Shark Tales: From Cow Palace to Cup Final
Joyce Park stashed this in The Sporting Life
Stashed in: Sharks!, Hockey, Awesome, San Jose
Entertaining capsule history of the first 25 years of the San Jose Sharks!
The start of the Sharks was entertaining:
The San Jose Sharks were “Major League” on ice. They lost 129 of their first 164 games over their first two seasons, but no team had more fun doing it, with an expansion roster stocked by players with a new lease on life or others who would’ve never gotten a shot elsewhere.
I love this description of Cow Palace:
When the NHL hastily awarded George Gund an expansion franchise in 1990, the Sharks had no place to play. San Jose Arena, now known as SAP Center, was still two years away from opening.
So, the Sharks shacked up at the Cow Palace, an 11,089-seat building south of San Francisco that was deemed not worthy of NHL hockey some 25 years earlier when the California Golden Seals applied to play there.
It was a temporary home the NHL would never allow in expansion today. Even the way the Sharks were formed, through a dispersion draft of the Minnesota North Stars, wouldn’t fly.
The historic arena was originally called the California State Livestock Pavilion, and once processed American soldiers shipping off to the Pacific Theater during World War II. But it was known for hosting the Grand National Rodeo, agricultural fairs and the circus - a fact that would not slip past your olfactory senses.
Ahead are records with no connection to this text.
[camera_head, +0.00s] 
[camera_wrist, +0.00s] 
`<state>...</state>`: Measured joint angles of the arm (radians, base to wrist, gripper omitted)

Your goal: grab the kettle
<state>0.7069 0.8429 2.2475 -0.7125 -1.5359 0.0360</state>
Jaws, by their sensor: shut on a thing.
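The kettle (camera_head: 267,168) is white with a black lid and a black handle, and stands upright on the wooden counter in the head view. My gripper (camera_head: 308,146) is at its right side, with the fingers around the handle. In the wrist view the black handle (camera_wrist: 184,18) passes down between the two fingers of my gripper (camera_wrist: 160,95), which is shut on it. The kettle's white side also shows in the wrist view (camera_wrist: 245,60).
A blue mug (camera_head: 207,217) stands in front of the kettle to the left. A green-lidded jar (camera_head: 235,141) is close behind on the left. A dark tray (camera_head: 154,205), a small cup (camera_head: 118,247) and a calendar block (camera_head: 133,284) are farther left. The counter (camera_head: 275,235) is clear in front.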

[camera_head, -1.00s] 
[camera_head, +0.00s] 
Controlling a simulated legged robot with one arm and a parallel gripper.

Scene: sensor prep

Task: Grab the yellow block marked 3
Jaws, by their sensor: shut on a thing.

“You would walk through the door and every time you would smell cow (dung), so you’d check your shoes, even though you knew there’d be nothing on them,” Fenton said. “It was just a makeshift place.”
Aside from the smell, the Cow Palace roof leaked. It was one of the last few arenas in NHL history which could not accommodate regulation-sized ice. And there was a crazy Zamboni driver who thought it was a good idea to leave the net moorings sticking out of the ice while he shaved it.